I have followed Coleman's career closely as a player and manager and I had the privilege of working closely with him at EURO 2016. Understanding what he brings to Hebei China Fortune is crucial to appreciating why he can be a success at the club, and while the facts and stats of his career will form the majority of external analysis, it is his character that will ultimately shape his achievements in the Far East.
Born and raised in the South Wales city of Swansea, Coleman began his playing career with his hometown club. He represented Wales on 32 occasions before his career was cut short through injury, and while he was a popular figure at Crystal Palace, Blackburn Rovers and Fulham, there was always a deep-rooted pride in wearing the respective badges of Swansea and Wales.
Taking over as Wales manager in January 2012 following the death of close friend Gary Speed was always going to be a difficult challenge for Coleman, but while the circumstances of his appointment were tragic, he described managing his country as the best job in the world. Results went against him at the start as his young squad struggled to adapt to losing Speed, but he slowly reversed the tide.
And once the momentum was with Coleman and Wales, there was no stopping them. With an inner-belief and determination throughout the squad, Wales proved their critics wrong as they stormed through the EURO 2016 qualification campaign. Benefiting from the form of players like Gareth Bale, Aaron Ramsey and Joe Allen, as well as the more unsung heroes, this was indeed a golden era.
Wales' golden generation
And leading this charge to France was Coleman himself. As passionate and committed to Wales as any player or any fan, the manager kicked and headed every ball on the touchline throughout the campaign, and the pride in taking Wales to the finals of a major tournament for the first time since 1958 could not have been more apparent than when qualification was assured.
Lifting a squad damaged by human tragedy tested Coleman to the limit, but he rose above criticism and external doubt, and retained his inner-belief that what he was doing was right. His tactics and formations evolved to ensure he was able to get the very best from a largely limited squad, while still allowing the world-class players like Bale the freedom to shine.
Of course, having players like Bale and Ramsey at their peak played a massive part in Wales' qualification and subsequent success at EURO 2016. Both players missed key World Cup qualifiers through injury and suspension, and it is no coincidence that Wales are not in Russia this summer. The tournament should have been the fitting end to Coleman's journey with Wales.
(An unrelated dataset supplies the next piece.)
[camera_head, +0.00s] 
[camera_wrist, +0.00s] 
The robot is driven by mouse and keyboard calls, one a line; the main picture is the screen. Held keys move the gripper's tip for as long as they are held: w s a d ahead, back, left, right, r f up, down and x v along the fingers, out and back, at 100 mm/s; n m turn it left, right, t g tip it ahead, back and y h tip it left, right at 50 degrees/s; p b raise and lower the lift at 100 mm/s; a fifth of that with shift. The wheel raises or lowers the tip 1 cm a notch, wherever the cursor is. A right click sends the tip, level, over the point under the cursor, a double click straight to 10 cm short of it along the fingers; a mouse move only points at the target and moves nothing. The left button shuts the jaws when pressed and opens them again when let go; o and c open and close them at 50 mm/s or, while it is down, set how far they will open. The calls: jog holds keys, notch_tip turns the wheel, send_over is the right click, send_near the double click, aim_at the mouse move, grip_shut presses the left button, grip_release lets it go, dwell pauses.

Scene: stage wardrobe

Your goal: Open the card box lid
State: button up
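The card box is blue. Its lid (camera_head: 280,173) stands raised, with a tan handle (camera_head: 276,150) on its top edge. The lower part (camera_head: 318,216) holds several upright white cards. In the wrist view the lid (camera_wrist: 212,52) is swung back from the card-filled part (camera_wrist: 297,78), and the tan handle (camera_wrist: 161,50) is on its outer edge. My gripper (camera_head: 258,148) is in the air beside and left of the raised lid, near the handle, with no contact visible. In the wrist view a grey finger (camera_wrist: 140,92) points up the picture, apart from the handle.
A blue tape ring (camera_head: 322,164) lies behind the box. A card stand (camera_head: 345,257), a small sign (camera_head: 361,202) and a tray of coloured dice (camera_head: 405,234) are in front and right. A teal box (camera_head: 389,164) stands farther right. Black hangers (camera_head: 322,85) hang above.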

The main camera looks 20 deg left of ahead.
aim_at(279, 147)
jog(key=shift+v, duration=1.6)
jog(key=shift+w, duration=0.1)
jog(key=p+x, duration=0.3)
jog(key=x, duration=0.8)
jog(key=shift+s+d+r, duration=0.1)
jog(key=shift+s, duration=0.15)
Creating a mentality like he did within that Wales changing room will be difficult to replicate, and it belonged in the moment. There are few other characters in the game who could have taken over Wales at that time and with it have such an impact on the group. Even fewer would have had the character and resolve to see it through during the darker times that would follow before EURO 2016.
The key to Bale's future?
And the strength for Coleman in China will be the culture of his new home. His methods will be respected and his passion for the job will be embraced. Should his players buy into his philosophy and ideology from the start, he will succeed. Open, honest, he is one of the nicest people in the game. Coleman will prove to be a popular figure in the Hebei Province, but he could also be the catalyst to one of the biggest transfers in football history.
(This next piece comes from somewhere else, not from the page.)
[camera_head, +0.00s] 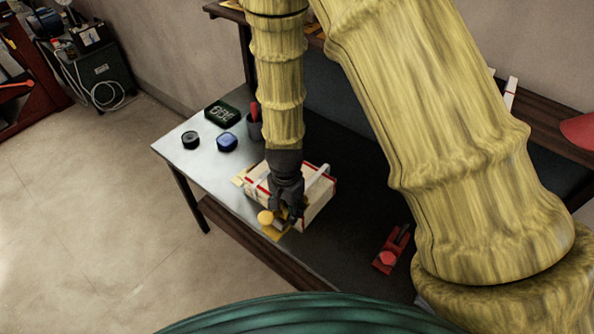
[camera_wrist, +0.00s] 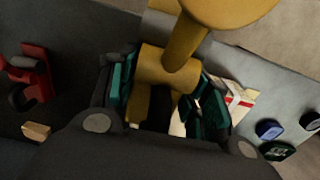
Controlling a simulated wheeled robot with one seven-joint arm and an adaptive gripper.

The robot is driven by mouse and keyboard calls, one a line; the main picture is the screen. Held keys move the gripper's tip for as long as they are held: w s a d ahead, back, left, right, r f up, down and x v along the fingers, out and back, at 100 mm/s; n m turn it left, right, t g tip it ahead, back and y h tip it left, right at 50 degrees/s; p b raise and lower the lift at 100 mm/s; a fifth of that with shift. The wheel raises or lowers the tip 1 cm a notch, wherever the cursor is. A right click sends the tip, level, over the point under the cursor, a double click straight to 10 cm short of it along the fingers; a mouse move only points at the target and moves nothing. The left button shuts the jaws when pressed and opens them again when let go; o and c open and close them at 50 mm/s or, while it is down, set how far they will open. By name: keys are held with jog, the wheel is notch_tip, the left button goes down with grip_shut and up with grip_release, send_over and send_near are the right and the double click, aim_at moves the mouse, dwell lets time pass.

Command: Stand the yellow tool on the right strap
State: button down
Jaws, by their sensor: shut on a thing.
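My gripper (camera_head: 288,208) points down at the table's near edge, in front of a cream cloth bundle (camera_head: 318,207) with red edging. In the wrist view my gripper (camera_wrist: 165,88) is shut on the yellow tool (camera_wrist: 187,45), with dark teal finger pads on either side of its barrel. The tool's round knob shows in the head view (camera_head: 265,217), left of the fingers. A pale strap (camera_head: 319,176) arches over the bundle's right part. Another pale strap (camera_head: 262,180) shows at the left, partly hidden by my arm. I cannot tell whether the tool touches the bundle.
A blue round object (camera_head: 227,142), a black roll (camera_head: 190,139) and a dark digital clock (camera_head: 221,113) stand on the table's left. A red tool (camera_head: 391,249) lies right. Dark tabletop between bundle and red tool is clear.

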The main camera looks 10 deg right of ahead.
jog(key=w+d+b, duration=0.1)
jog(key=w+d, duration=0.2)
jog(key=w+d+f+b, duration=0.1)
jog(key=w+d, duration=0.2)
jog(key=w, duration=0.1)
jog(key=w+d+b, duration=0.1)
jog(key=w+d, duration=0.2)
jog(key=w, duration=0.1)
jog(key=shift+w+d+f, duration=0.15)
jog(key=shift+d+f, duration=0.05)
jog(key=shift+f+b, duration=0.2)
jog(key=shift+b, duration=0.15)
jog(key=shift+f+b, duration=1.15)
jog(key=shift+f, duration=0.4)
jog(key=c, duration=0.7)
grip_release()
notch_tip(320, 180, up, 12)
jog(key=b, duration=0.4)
Unrest in the Real Madrid camp prior to Zinedine Zidane's departure fuelled rumors of Gareth Bale's future, and while his successor has yet to be appointed, there is a now a clear link for Bale to engineer a move to China. His connection with Coleman was cemented at EURO 2016, and both embraced their success with Wales on a personal level, such is their respective passion for representing their country.
Should Bale decide on a move to China at this stage of his career, it seems Hebei China Fortune will be the perfect fit. A financial package would be agreed between the two parties if Bale chooses to link-up with his former national team manager, and having been burned at the Santiago Bernabeu recently, he would welcome the opportunity to work in an environment created by Coleman once again.